Here's what I remember most about the old Trosper BMX track
My first race was on a double-points day and the track was packed with
riders and their families. 12 year old Beginner in the spring of 1982.
Although BMX is an "individual" sport you could immediately sense the
comradery at the races. If you forgot or broke something, people would
offer a replacement. The track operators were friendly and quick to offer
instruction, advice or help if needed. I was assigned a number and since
I had no number plate, the Track Operator hooked me up with a paper plate
- yes the kind you eat on - and wrote my number on it with a magic marker,
then taped it to my handlebars.
1982, rounding the final turn at Trosper. My first race ever, hence
the stylin' paper plate:
Riders usually ranged between 5 years old to roughly 25 years old, every
now and then there'd be a 4 year old in the youngest class. As far as I
can tell, the ABA points system and rider class/ranking is essentially the
same today as it was then.
Trosper was relatively long compared to other state tracks and the tracks
I read about in BMX Action magazine. It had a long, gradual starting ramp
and big first jump, sweeping 90-degree first turn and straights with tight
180-degree turns after that with various jumps, tabletops and
whoop-de-doos. There's not much difference between indoor or outdoor
tracks from that era and the tracks today. The grooming appears to be
better these days. I'm curious to know if riding strategy has changed
much over the years; what line to take in certain turns, how to attack
certain jumps, etc.
1982, Trosper Park. From the NW corner of the track, looking SE
towards the starting gate in the far background:
1982, looking down the final stretch at Trosper. Finish line in the
background, riders approaching whoop-de-doos:
The 1982 ABA Grand Nationals were held at the State Fairgrounds in OKC.

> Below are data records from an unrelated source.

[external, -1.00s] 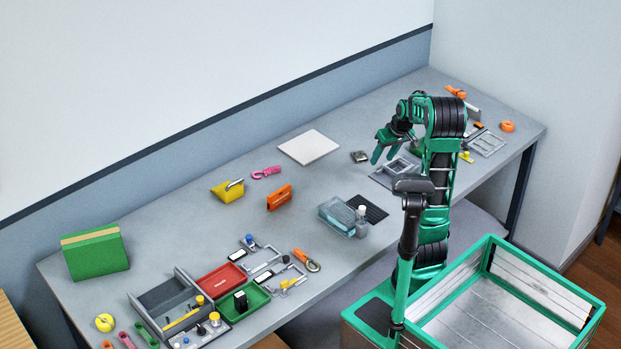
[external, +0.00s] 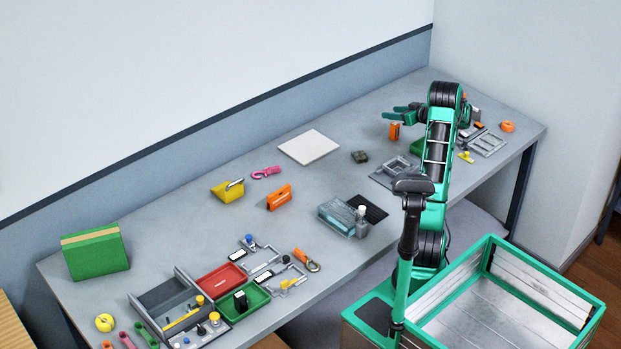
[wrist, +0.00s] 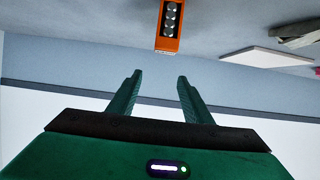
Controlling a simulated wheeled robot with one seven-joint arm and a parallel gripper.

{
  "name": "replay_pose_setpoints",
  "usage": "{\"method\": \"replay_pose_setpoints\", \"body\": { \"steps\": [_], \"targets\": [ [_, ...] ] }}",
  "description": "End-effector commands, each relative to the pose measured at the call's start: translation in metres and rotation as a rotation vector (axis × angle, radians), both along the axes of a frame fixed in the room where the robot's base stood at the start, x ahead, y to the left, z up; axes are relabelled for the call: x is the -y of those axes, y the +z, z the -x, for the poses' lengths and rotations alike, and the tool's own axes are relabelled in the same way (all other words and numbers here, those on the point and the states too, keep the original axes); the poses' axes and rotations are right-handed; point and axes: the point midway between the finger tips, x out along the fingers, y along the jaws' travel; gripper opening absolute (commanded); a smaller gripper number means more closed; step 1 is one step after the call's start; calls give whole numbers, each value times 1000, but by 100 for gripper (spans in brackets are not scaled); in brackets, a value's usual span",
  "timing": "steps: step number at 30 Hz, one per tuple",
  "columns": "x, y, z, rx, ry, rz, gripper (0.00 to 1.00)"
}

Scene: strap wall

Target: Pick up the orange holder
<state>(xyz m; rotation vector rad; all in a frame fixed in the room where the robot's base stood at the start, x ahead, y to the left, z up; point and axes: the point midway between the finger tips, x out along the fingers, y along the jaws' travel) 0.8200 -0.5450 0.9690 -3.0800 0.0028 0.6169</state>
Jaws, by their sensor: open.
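An upright orange holder (external: 395,131) stands at the back of the table, just below my gripper in the external view. In the wrist view the orange holder (wrist: 158,40) is at the top centre, with a column of several round grey pieces in a dark slot. My gripper (external: 391,112) is open and empty, its fingers pointing left in the external view. In the wrist view the open gripper (wrist: 160,76) has its two green fingers apart, with the holder beyond their tips and nothing between them.
A white board (external: 309,147) lies left of the holder, and a small dark block (external: 360,156) is in front. Another orange item (external: 279,197) stands farther left, near a yellow one (external: 228,191). A grey frame (external: 396,168) lies near my arm. The wall is close behind.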

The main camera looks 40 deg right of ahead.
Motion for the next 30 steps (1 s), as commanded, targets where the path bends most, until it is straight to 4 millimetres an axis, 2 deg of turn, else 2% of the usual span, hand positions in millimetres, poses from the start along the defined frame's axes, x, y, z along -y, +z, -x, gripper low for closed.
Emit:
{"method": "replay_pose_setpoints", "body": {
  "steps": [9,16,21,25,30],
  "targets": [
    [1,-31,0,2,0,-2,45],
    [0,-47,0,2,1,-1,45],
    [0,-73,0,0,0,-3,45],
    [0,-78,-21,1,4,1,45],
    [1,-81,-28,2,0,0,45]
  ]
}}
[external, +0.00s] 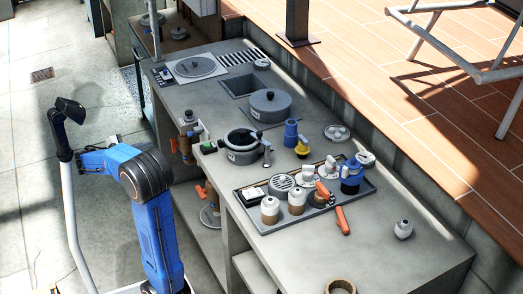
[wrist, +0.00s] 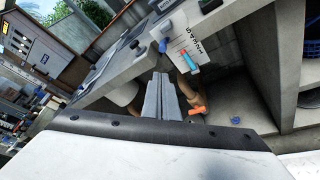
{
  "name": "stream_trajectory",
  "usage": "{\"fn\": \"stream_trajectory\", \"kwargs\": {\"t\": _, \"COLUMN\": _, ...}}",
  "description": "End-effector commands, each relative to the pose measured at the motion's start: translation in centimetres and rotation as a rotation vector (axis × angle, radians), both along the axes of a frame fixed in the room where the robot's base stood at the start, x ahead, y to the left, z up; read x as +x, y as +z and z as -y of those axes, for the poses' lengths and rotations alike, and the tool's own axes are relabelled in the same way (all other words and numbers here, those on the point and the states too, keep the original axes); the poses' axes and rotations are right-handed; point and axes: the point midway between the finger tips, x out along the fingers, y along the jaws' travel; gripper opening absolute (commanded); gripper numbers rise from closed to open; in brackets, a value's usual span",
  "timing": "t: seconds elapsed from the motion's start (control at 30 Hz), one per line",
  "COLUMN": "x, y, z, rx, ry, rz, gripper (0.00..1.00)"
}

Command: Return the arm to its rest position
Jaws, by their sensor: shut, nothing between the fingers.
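My arm shows at the left of the external view, its blue links folded at a raised elbow beside the counter (external: 415,262). My gripper cannot be made out clearly there. In the wrist view my gripper (wrist: 160,76) has its two grey fingers together, with nothing between them. The fingers point toward the counter's open lower side, where a brown pipe with an orange handle (wrist: 197,110) shows. I cannot tell the gap between the fingers and the pipe.
The counter holds a lidded grey pot (external: 270,104), an open round housing (external: 242,147) and a tray (external: 270,228) with white bottles and orange-handled parts. The paved floor (external: 35,130) at left is mostly clear.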

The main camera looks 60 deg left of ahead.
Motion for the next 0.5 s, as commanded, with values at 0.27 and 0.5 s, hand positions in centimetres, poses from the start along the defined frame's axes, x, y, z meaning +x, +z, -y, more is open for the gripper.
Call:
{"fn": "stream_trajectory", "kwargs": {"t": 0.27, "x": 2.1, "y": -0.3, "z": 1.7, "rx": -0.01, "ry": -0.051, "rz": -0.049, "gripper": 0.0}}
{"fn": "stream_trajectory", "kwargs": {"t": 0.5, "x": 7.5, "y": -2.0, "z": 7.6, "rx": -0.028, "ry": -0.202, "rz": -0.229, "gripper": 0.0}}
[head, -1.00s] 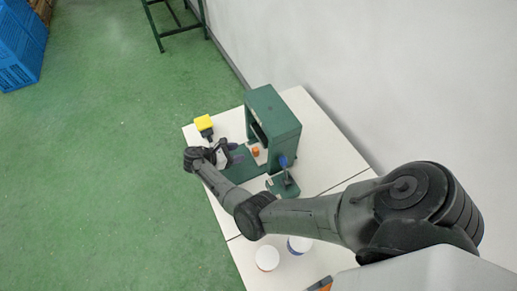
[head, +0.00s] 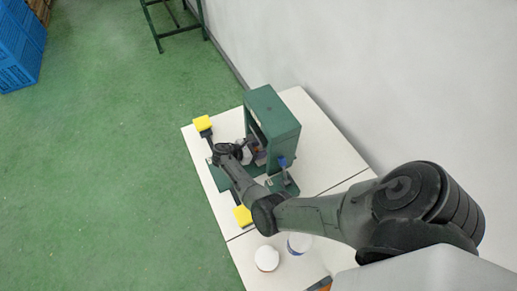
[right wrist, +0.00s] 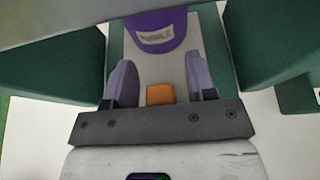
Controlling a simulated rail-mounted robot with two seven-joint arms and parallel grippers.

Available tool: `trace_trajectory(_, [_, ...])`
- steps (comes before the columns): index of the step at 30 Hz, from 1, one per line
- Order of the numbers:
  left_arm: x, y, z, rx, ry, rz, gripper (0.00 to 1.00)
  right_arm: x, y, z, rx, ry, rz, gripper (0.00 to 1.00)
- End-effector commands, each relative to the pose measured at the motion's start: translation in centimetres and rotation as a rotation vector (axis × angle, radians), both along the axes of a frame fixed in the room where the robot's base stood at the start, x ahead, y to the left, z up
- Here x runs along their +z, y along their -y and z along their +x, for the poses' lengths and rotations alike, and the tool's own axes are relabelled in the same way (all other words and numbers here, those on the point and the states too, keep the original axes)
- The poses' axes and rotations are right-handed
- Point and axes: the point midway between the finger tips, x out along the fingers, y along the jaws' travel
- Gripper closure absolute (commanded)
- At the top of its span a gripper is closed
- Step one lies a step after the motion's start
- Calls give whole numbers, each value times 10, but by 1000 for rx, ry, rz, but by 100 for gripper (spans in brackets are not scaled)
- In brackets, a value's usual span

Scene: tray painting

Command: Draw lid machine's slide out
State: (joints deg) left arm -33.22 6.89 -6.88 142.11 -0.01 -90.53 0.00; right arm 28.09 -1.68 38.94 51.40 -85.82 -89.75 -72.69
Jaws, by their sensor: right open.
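The lid machine is a dark green housing (head: 272,112) standing on the white table, with an opening facing left. My right gripper (head: 256,156) reaches into this opening, partly hidden by its own wrist. In the right wrist view its two purplish fingers (right wrist: 160,78) are spread apart. A small orange block (right wrist: 160,94) lies between them near the palm, with gaps showing on both sides. A purple rounded part with a label (right wrist: 157,28) shows ahead, between green walls. I cannot tell which surface is the slide. My left gripper is not in view.
A lever with a blue handle (head: 282,162) stands at the machine's near side. Yellow-ended dark pieces, one farther (head: 202,123) and one nearer (head: 242,215), lie along the table's left edge. Two white tubs (head: 266,258) (head: 299,243) stand nearer. The table's right side is clear.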

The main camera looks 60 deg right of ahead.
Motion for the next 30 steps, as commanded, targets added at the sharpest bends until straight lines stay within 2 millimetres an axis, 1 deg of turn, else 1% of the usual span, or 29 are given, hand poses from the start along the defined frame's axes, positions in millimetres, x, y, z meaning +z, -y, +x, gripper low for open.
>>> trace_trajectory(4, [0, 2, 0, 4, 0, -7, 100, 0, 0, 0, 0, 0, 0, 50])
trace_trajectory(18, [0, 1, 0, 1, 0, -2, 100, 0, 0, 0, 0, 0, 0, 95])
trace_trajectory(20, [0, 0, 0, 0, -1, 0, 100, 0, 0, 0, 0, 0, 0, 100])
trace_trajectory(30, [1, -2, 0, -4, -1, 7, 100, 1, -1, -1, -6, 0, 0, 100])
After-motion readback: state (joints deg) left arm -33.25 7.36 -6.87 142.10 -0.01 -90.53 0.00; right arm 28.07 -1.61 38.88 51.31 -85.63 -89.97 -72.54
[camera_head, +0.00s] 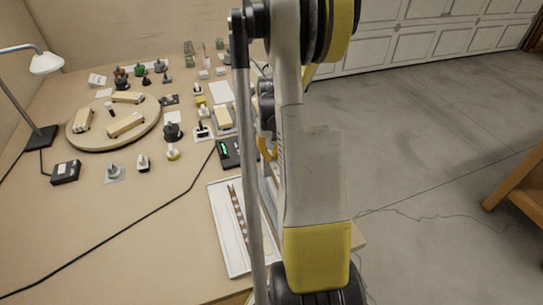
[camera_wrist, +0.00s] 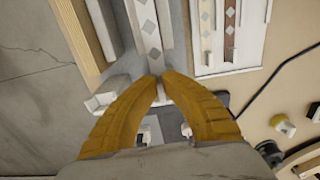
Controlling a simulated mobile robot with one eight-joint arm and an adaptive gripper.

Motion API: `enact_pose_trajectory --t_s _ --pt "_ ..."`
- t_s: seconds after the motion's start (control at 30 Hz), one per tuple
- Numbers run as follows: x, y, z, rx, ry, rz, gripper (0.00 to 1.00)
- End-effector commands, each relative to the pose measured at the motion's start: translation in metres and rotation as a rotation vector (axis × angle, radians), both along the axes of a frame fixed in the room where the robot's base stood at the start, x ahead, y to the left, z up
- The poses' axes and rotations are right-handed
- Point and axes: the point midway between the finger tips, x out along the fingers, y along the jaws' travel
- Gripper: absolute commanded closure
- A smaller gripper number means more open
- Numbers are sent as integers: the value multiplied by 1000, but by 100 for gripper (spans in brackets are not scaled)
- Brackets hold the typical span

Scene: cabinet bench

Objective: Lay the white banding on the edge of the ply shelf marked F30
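In the wrist view, a white banding strip (camera_wrist: 149,35) with grey diamonds runs from the top edge down to my gripper (camera_wrist: 159,83). The yellow fingers are close together, with white material between their tips. The strip looks wider than those in the tray and lies over a grey surface. A tan wooden board (camera_wrist: 75,35), possibly the ply shelf, stands to its left, with a pale strip-like edge beside it. No F30 mark can be read. In the head view my arm hides the gripper and that work area.
A white tray (camera_head: 218,213) lies near the bench's front right; in the wrist view it holds patterned strips. A round wooden turntable (camera_head: 88,140), a lamp (camera_head: 45,64) and several small parts stand farther left. A black cable crosses the bench. Bare bench lies at front left.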

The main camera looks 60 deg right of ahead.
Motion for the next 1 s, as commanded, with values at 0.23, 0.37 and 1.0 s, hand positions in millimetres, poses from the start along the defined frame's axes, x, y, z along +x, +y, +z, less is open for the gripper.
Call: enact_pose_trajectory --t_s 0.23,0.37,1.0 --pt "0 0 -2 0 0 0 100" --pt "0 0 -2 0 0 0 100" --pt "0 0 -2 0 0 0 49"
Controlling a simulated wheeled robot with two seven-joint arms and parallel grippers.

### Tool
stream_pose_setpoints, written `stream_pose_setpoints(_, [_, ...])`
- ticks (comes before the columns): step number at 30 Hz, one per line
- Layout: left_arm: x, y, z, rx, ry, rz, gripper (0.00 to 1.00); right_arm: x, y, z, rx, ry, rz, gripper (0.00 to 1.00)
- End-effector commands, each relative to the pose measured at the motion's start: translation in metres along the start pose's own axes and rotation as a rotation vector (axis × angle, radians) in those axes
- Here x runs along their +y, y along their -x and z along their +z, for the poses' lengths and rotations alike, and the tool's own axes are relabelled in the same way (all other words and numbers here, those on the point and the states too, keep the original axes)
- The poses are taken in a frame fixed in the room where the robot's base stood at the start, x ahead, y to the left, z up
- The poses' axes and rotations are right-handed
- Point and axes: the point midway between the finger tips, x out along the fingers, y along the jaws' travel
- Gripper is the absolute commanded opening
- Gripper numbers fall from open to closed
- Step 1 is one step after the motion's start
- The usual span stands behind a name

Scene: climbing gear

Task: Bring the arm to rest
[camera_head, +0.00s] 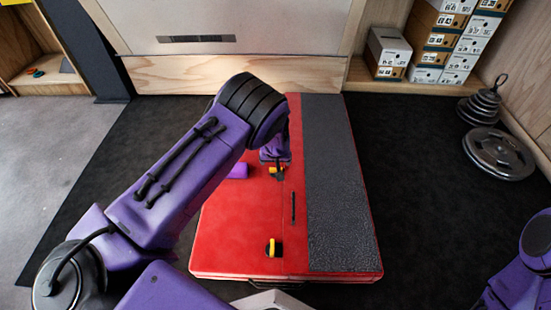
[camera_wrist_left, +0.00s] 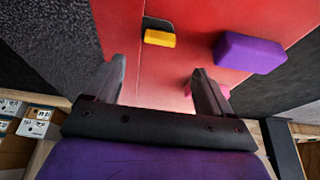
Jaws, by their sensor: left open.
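My left arm reaches from the left over the red pad (camera_head: 235,235) in the head view, and its upper link hides much of the hand. In the left wrist view my left gripper (camera_wrist_left: 158,70) has its two fingers apart with nothing between them. A yellow-and-black block (camera_wrist_left: 160,38) lies on the red pad beyond the fingertips. A purple block (camera_wrist_left: 248,53) lies to its right, and a pink thing (camera_wrist_left: 222,90) is partly hidden by the right finger. Part of my right arm shows at the right edge of the head view; its gripper is out of view.
Another yellow piece (camera_head: 271,247) sits near the pad's front edge. A grey textured strip (camera_head: 338,190) runs along the pad's right side. Weight plates (camera_head: 499,153) and stacked boxes (camera_head: 430,45) stand at the right and back right.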

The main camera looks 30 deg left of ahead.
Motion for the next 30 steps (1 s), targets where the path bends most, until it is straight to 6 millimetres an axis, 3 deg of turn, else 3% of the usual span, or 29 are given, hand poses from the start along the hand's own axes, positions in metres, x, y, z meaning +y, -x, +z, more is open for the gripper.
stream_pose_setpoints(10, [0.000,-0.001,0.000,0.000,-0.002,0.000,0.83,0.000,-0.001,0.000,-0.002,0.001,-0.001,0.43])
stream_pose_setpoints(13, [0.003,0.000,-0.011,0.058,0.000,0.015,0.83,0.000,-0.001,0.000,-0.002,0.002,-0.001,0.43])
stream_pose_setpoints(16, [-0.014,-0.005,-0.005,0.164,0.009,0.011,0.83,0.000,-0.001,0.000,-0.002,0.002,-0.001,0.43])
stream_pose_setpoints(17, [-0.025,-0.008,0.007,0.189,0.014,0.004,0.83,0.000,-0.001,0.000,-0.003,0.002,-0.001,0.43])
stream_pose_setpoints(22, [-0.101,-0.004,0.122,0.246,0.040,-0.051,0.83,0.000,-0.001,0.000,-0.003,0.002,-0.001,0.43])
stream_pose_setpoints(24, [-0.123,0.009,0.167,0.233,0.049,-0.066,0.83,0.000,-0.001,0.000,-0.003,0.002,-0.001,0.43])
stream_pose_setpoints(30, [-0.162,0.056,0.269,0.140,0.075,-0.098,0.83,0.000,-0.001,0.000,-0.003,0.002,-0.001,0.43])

The famous riders and people you'd read about were all there. California
was always represented well at the National races, especially in the Pro
ranks. Many of the winners of Expert classes at National events were from
southern California and the Grands were no exception. The ABA track people
built a massive, very steep wooden starting gate which everyone was
talking about - I don't think anyone had seen anything quite like it. The
trophies were huge - 1st place trophies were six feet tall! My
seventh-place trophy is about two feet tall, slightly bigger than an
average single-points 1st place trophy. I was bummed about crashing in the
main but overall it was a total blast and quite a memorable weekend.
Subsequent ABA Grands in 1983 and 1984 were held in Tulsa.
1982, ABA Grand Nationals in OKC. A bad picture of the starting gate:
Story about the 1982 Grands in the Sunday Oklahoman and accompanying pictures:
Trosper riders got a nice surprise in the spring of 1983: the starting
gate from the ABA Grands was dismantled, moved, and re-assembled as
Trosper's starting gate! Pretty cool. Most liked it, some didn't, but it
added to Trosper's uniqueness. The trophies passed out to Trosper's 1st,
2nd & 3rd place riders were always very tall, very nice. Double points
trophies were even bigger.
No mention of early-1980's Oklahoma BMX would be complete without mention
of Leon and Yolanda (Yo-Yo) Williams. They were practically superstars in
the BMX world back then. Leon was a year younger than me and I was
thankful our birthdays didn't overlap. At 11 years old he could beat many
of the older Expert riders and of course he got faster as he got older. He
would often win the Open races when he faced older riders. He wasn't a
real big guy, and didn't look like he was pedaling harder than anyone else
- but he'd win big races and made it look easy. Yo-Yo was in a class by
herself as well, the perrenial National points leader in her age class.
She was basically unbeatable. She was a year older than me and would've
left me in the dust had we raced each other. Both of them had full factory
sponsorships and raced at National events year-round.
I also remember the name Freddy King, he was a local rider who was highly
ranked on the national points scale. There are several more really good
racers whose names I've forgotten. I don't know if Matt Hoffman ever raced
at Trosper; if he did, it was after I stopped racing.